Assistant professor of Biblical Studies, Samford University

Hear God’s Word

Nehemiah 8:1–3, 7–12

Put yourself in a position to hear God’s word. (1–3)

With the ascendance and permission of the Persian empire, the books of Ezra and Nehemiah recount the return of the exiles from Babylonian captivity to the land of Judah and the rebuilding of Jerusalem. This return to the land of Judah should be understood within the framework of the covenant God made with Israel and that we read about in the Pentateuch.

Israel must be faithful to God and must obey the covenant. If Israel proves to be unfaithful and breaks the covenant, then the curses of the covenant will fall upon the people. They will be defeated by foreign nations and exiled from their land just as the Northern Kingdom of Israel was conquered by Assyria in the eighth century B.C., and as the Southern Kingdom of Judah was conquered and deported from its land by Babylon.

The return of the exiles to their homeland is God’s mercy and compassion in bringing the curses of the covenant to an end. With this return of the people to their land, there must also be a return of the people to heed God’s covenant (God’s word and instructions).

At the opening of Nehemiah, Nehemiah recalls God’s covenantal fidelity and confesses His people failed “to keep the commandments, the statutes, and the ordinances that You commanded Your servant Moses.” And after the Book of Nehemiah recounts the return of the exiles to the land of Judah, the people ask Ezra, the scribe and priest, to bring out “the book of the law of Moses” and to read it aloud to them. They wanted God’s word unfolded to them, and they listened carefully to what it said.

Listen to God’s word with the goal of understanding (7–8)

The law of Moses was not simply read out loud to them. But one of the jobs of the priests was to interpret, explain and teach the law to the people. We are told “the Levites helped the people understand the law.”

There was both the public reading of God’s word as well as certain designated and qualified people (the Levites) who dealt with its “interpretation” and who “gave the sense, so that the people understood the reading.”

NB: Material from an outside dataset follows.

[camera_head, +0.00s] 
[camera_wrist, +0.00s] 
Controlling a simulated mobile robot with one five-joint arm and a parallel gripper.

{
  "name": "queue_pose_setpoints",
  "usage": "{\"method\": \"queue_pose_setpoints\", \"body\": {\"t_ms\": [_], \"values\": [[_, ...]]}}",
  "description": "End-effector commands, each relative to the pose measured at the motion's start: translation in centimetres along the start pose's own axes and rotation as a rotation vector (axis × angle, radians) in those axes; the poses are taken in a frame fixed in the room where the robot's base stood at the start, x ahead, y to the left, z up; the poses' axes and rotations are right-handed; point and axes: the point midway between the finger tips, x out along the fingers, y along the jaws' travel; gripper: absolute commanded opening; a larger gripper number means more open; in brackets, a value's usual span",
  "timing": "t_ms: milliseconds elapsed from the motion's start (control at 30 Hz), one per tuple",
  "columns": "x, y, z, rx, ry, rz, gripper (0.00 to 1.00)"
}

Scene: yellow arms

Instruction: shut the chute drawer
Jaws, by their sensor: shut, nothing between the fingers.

Respond to what you hear with both repentance and celebration. (9–12)

We can learn from the example of the people of Israel. We should eagerly desire to intake God’s word, to have Scripture read to us, but also to pay careful attention to the teaching of qualified people who can explain it, interpret it and apply it to our lives.

This attention to Scripture should not be merely intellectual and cerebral, but as with the people of Israel, we should be attentive to God’s word so that we can conform our lives to it (9:9). In this case, the people of Israel grieve because they recognize they were not faithful to God’s instructions. But Ezra instructs them to rejoice because they had understood God’s word and the teaching of Ezra and the Levites.

We also can and should (and at different times) respond similarly. We can grieve that we have not done what God requires of us in Scripture, and we can also rejoice that we understand what God requires of us as we turn in repentance and as we remember and celebrate God’s mercy and forgiveness.